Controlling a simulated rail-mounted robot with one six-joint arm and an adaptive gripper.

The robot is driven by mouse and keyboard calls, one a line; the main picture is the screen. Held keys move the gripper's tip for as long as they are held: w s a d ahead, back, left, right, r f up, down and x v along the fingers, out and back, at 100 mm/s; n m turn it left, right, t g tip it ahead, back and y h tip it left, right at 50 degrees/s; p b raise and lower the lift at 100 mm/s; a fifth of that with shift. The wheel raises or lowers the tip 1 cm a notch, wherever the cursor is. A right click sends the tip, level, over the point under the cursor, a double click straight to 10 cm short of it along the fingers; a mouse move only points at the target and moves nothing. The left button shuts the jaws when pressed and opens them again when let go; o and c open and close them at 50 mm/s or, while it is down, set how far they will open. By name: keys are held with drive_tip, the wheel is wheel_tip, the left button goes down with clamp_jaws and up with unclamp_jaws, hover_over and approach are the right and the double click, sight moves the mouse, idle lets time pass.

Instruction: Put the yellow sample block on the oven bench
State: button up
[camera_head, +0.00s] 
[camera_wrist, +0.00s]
------------
Gather all lines with the string "button" from the data.

_Expected answer:_
The robot is driven by mouse and keyboard calls, one a line; the main picture is the screen. Held keys move the gripper's tip for as long as they are held: w s a d ahead, back, left, right, r f up, down and x v along the fingers, out and back, at 100 mm/s; n m turn it left, right, t g tip it ahead, back and y h tip it left, right at 50 degrees/s; p b raise and lower the lift at 100 mm/s; a fifth of that with shift. The wheel raises or lowers the tip 1 cm a notch, wherever the cursor is. A right click sends the tip, level, over the point under the cursor, a double click straight to 10 cm short of it along the fingers; a mouse move only points at the target and moves nothing. The left button shuts the jaws when pressed and opens them again when let go; o and c open and close them at 50 mm/s or, while it is down, set how far they will open. By name: keys are held with drive_tip, the wheel is wheel_tip, the left button goes down with clamp_jaws and up with unclamp_jaws, hover_over and approach are the right and the double click, sight moves the mouse, idle lets time pass.
State: button up

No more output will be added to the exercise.